### Stated task
Only the lines from the one containing "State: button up" down to the one containing "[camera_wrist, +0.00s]" should be printed, exactly as they stand, ends included.

### Provided data
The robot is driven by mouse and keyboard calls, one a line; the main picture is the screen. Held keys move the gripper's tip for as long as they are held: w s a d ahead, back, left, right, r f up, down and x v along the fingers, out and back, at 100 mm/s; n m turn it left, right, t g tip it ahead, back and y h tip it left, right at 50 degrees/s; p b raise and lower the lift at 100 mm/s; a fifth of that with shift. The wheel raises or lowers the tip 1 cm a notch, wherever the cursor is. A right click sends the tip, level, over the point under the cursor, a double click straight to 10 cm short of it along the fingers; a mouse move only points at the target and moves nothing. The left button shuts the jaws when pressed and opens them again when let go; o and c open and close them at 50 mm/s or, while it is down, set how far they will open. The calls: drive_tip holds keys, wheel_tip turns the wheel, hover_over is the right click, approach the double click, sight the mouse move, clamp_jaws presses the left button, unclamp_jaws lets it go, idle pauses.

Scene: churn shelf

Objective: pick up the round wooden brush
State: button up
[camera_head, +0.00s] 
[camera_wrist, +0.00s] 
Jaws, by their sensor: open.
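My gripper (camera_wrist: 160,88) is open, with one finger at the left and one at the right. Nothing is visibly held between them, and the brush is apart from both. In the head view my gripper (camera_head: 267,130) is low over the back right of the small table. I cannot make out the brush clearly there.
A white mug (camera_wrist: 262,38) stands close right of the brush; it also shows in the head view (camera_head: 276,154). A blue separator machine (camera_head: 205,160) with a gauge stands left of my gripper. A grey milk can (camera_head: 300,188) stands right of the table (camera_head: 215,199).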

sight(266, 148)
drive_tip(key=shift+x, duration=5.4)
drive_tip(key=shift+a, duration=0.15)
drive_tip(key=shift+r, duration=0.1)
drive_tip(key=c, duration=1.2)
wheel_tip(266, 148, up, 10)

### Result for this task
State: button up
[camera_head, +0.00s] 
[camera_wrist, +0.00s] 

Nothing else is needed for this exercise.